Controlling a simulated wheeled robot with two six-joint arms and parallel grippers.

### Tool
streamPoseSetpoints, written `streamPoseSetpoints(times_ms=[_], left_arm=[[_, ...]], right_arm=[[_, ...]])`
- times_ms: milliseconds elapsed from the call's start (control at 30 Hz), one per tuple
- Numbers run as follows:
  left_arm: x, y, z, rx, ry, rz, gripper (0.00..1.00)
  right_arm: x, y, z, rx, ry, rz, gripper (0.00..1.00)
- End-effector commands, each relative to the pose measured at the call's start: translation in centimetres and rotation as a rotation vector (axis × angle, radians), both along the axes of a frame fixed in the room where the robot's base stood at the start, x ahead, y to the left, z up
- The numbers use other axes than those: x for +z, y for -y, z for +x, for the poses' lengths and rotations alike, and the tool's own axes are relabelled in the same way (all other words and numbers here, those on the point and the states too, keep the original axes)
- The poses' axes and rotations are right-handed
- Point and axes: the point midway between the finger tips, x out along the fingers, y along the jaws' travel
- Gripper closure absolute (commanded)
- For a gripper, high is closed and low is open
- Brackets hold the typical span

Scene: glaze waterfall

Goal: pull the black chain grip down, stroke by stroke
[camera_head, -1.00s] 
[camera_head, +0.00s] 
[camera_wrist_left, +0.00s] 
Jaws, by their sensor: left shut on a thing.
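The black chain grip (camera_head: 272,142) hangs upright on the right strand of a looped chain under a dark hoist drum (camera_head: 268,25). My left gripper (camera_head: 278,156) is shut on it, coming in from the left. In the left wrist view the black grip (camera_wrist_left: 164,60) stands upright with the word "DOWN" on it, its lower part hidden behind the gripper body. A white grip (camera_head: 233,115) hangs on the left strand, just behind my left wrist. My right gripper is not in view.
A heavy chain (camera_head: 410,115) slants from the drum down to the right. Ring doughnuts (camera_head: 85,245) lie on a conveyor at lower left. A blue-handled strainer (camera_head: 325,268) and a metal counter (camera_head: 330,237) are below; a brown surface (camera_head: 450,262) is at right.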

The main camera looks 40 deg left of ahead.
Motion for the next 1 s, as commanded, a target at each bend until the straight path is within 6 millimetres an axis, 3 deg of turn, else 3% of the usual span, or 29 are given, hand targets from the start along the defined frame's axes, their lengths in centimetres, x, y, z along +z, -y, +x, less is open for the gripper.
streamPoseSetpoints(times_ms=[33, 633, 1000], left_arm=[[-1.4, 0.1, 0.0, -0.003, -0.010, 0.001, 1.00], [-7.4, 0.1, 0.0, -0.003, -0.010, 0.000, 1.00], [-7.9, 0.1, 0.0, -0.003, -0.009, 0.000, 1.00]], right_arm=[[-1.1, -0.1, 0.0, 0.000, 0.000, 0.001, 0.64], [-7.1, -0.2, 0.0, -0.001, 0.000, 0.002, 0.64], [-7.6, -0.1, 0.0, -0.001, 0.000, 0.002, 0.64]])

----------

Work to do:
Of all the lines above, how many contain the word "call"? Answer with only the number.

Solution:
2